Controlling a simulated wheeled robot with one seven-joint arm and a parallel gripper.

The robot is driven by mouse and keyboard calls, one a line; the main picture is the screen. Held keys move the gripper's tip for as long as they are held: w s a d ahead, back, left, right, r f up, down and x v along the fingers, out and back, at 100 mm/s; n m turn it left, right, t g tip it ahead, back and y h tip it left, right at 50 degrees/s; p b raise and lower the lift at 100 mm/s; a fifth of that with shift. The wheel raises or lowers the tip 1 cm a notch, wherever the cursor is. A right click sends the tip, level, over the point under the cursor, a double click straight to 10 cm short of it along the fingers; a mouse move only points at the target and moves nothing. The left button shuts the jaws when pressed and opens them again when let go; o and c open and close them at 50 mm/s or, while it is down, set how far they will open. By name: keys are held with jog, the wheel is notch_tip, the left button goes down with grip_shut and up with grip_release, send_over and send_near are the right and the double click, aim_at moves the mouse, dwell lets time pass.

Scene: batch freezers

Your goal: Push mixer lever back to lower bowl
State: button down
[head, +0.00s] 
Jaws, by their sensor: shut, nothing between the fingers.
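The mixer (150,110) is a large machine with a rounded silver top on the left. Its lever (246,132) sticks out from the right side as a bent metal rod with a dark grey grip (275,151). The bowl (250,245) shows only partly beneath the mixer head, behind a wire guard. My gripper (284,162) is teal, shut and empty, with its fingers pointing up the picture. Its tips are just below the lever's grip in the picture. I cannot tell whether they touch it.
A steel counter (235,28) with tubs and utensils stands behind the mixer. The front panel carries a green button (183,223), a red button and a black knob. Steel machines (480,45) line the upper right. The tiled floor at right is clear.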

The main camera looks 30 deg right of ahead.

====

▸ TASK BRIEF
Exactly repeat the lines above, from the opening line through the one with "[head, +0.00s]", and include nothing else.

▸ CORRECT RESPONSE
Controlling a simulated wheeled robot with one seven-joint arm and a parallel gripper.

The robot is driven by mouse and keyboard calls, one a line; the main picture is the screen. Held keys move the gripper's tip for as long as they are held: w s a d ahead, back, left, right, r f up, down and x v along the fingers, out and back, at 100 mm/s; n m turn it left, right, t g tip it ahead, back and y h tip it left, right at 50 degrees/s; p b raise and lower the lift at 100 mm/s; a fifth of that with shift. The wheel raises or lowers the tip 1 cm a notch, wherever the cursor is. A right click sends the tip, level, over the point under the cursor, a double click straight to 10 cm short of it along the fingers; a mouse move only points at the target and moves nothing. The left button shuts the jaws when pressed and opens them again when let go; o and c open and close them at 50 mm/s or, while it is down, set how far they will open. By name: keys are held with jog, the wheel is notch_tip, the left button goes down with grip_shut and up with grip_release, send_over and send_near are the right and the double click, aim_at moves the mouse, dwell lets time pass.

Scene: batch freezers

Your goal: Push mixer lever back to lower bowl
State: button down
[head, +0.00s] 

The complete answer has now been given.